Street Level, Glasgow until July 1st
Four stars

‘Ever been Changed by Someone?’ asks the nightclub-coloured neon sign from the corner wall of Glasgow-born artist James Pfaff’s intimate excavation and reconstruction of his own past. As the words beam out in scrawly hand-writing, given the extent which Pfaff has been so profoundly affected by his subject, the words might just as well be Ever Fallen in Love (With Someone You Shouldn’t’ve)?

Such a hormonal rush of doomed amours is all over Pfaff’s document of a road trip he made in 1998 from Toronto to New Orleans then back north to New York. He did all this with a woman called Alex, a muse who lingers still in this ever expanding homage to her that was first captured in a book curated, as with the exhibition, by another woman, Francesca Seravalle.

Laid out alongside a whole pile of scrap-books, Pfaff’s prodigal’s return is both a purging and a taking stock, a not so secret diary of fleeting moments which are captured, contained, immortalised and fictionalised as a visual poem and possibly unreliable memoir of times past. Look, there’s Alex, shy and gamine in black and white, hands up to the camera or else hiding her giggling face. And see, there’s Alex at the wheel in colour, holding a cigarette and wearing shades. Now look over there, it’s Alex again, posing with a gun and looking invincible in an image scaled up to become a monumental pin-up.

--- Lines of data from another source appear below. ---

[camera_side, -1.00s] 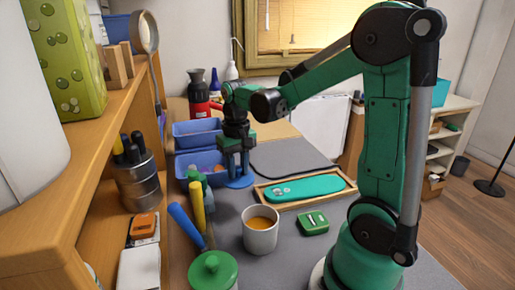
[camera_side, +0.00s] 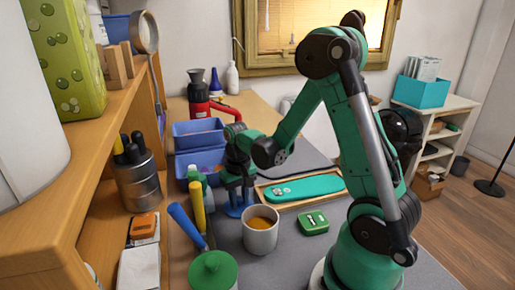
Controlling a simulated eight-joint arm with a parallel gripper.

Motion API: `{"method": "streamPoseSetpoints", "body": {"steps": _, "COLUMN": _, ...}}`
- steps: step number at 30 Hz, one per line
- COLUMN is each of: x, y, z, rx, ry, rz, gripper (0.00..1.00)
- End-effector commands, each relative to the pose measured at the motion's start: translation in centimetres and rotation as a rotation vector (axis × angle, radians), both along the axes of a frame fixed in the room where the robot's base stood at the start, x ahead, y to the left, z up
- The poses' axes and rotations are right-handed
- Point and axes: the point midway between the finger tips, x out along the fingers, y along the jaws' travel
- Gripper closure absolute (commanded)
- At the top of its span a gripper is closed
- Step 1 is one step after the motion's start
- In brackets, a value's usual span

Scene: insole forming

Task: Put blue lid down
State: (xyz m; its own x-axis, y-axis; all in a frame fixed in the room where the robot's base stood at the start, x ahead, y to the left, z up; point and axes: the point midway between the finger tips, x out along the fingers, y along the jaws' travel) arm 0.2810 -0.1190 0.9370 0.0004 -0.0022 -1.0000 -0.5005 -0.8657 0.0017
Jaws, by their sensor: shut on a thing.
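My gripper (camera_side: 239,194) points down at the middle of the table, left of the wooden tray. It is shut on the blue lid (camera_side: 233,212), a flat disc at the fingertips. The lid is low, just behind the cup of orange-brown liquid and right of the yellow handle. The cup and the handle stand close in front of it. I cannot tell whether the lid touches the table.
The white cup (camera_side: 260,230) and a green-lidded jar (camera_side: 213,270) stand in front. A yellow-handled tool (camera_side: 197,205) is at the left. The wooden tray (camera_side: 300,203) holds a teal insole (camera_side: 303,188). Blue bins (camera_side: 199,134) stand behind. A green box (camera_side: 314,223) lies at the right.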

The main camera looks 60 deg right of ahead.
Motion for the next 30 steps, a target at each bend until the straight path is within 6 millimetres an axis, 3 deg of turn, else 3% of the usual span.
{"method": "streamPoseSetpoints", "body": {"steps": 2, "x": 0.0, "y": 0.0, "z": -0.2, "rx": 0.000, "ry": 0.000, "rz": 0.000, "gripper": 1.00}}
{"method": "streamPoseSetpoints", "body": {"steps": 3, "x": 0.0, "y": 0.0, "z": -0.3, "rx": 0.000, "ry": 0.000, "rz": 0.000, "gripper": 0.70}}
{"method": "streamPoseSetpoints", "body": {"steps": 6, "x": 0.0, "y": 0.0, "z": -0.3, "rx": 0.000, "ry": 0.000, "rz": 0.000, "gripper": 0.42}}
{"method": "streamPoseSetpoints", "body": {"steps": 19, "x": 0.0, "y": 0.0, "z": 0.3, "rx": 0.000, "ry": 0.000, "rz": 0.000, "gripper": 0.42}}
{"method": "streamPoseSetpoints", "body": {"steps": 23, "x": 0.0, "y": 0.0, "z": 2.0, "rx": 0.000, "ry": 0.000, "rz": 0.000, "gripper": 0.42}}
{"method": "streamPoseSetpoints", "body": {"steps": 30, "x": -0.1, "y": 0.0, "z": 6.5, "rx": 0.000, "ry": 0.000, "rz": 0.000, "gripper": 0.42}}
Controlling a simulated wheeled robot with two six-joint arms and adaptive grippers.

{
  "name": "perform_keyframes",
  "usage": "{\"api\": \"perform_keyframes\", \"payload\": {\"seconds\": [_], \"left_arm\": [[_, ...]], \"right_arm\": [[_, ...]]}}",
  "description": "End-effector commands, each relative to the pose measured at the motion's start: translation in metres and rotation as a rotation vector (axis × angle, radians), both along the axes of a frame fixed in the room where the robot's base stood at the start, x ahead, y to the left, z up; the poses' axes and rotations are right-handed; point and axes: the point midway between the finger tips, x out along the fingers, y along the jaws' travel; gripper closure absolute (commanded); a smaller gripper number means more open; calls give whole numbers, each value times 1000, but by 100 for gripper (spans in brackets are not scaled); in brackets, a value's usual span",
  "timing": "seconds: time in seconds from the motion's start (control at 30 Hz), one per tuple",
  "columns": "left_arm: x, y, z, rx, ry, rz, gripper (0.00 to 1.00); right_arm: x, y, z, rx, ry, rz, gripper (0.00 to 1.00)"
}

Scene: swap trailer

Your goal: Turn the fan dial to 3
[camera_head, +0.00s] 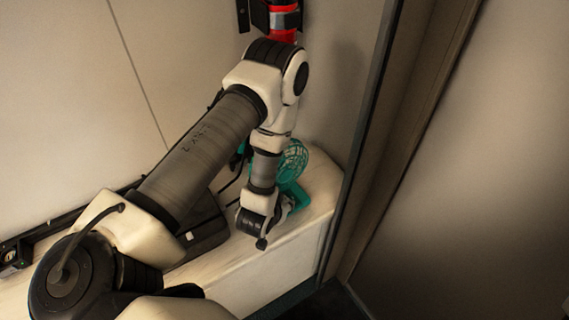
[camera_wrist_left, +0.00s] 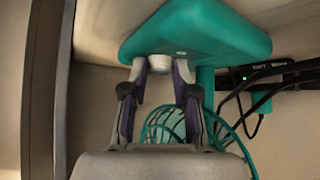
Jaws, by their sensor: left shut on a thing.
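The teal fan has a wire-cage head (camera_head: 293,158) and a flat base (camera_head: 297,194), and stands on the pale ledge at the far end. In the left wrist view the teal base (camera_wrist_left: 215,35) fills the top, and the cage (camera_wrist_left: 165,125) shows behind my fingers. The white dial (camera_wrist_left: 160,64) sits on the base's edge. My left gripper (camera_wrist_left: 160,72) is shut on the dial, with one fingertip on each side of it. Any numbers on the dial are not readable. In the head view my left wrist covers part of the fan and hides the dial. My right gripper is not in view.
A black box (camera_head: 208,228) lies on the pale ledge (camera_head: 262,258), left of the fan. Black cables (camera_wrist_left: 270,90) run beside the fan. A red cylinder (camera_head: 283,34) is mounted on the wall above. A dark door frame (camera_head: 362,130) stands to the right.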

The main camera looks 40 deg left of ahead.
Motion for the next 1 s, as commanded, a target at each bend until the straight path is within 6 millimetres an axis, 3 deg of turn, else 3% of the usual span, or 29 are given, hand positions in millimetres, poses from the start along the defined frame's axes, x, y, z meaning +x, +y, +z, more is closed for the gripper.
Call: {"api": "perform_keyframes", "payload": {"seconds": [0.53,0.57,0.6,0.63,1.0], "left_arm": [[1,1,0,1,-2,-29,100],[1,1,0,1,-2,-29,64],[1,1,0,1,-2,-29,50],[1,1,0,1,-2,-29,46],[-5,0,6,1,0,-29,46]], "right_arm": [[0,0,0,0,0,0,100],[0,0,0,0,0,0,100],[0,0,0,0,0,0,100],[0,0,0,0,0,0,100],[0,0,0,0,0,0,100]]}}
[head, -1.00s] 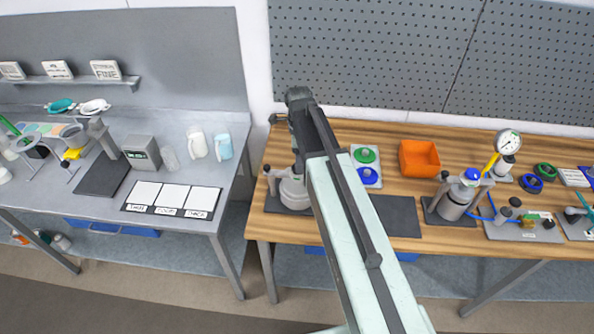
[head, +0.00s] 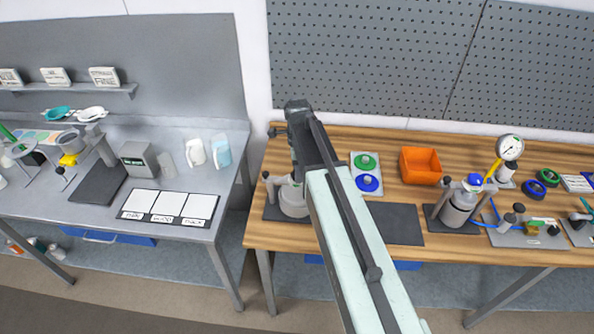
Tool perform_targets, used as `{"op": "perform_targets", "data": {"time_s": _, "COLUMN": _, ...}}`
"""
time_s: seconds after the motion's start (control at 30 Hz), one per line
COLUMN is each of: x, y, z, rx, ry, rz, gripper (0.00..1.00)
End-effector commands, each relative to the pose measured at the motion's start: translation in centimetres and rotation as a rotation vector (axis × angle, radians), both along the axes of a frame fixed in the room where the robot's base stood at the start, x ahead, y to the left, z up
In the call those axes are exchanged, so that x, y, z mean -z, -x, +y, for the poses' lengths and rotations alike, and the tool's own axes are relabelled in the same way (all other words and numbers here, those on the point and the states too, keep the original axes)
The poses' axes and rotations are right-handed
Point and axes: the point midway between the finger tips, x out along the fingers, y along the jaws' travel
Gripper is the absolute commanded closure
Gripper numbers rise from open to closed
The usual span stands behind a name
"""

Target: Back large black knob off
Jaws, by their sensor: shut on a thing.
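A pale grey drum unit (head: 292,203) stands on a dark mat at the left end of the wooden bench, with a small dark knob on a post at its left. My gripper (head: 297,174) points down over the top of this drum, dark and largely covered by my own arm. It is shut at the drum's top, where the large black knob is hidden behind the gripper and arm. How far the knob is turned cannot be seen.
Right of my arm lie a plate with a green and a blue knob (head: 367,160), an orange bin (head: 420,165) and a bare dark mat (head: 397,223). A second drum with a blue top (head: 460,205) and a gauge (head: 509,148) stand further right. A grey bench (head: 215,190) is at left.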

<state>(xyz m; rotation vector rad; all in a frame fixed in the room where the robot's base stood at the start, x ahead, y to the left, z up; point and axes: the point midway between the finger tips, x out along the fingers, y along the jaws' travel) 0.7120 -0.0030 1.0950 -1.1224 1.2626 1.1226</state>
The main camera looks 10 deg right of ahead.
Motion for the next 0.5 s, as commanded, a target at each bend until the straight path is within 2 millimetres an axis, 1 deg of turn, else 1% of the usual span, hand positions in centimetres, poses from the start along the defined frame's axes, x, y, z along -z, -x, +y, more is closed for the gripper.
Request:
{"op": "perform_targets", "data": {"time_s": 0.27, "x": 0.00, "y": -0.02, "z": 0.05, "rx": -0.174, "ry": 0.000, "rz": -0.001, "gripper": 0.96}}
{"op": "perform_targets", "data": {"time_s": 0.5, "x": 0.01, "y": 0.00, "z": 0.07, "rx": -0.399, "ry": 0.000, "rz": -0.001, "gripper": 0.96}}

Like studied reimaginings of On the Road, A Bout de Souffle and Bonnie and Clyde, Alex & Me is a rom-com, a tragedy and a runaway romance seen through one man’s rose-tinted Raybans. It’s the beginning and end of a beautiful adventure every would-be beatnik wants to have, wild at heart and weird on top. All of which makes you wonder what Alex is doing now, why isn’t she here, and what’s her story anyway?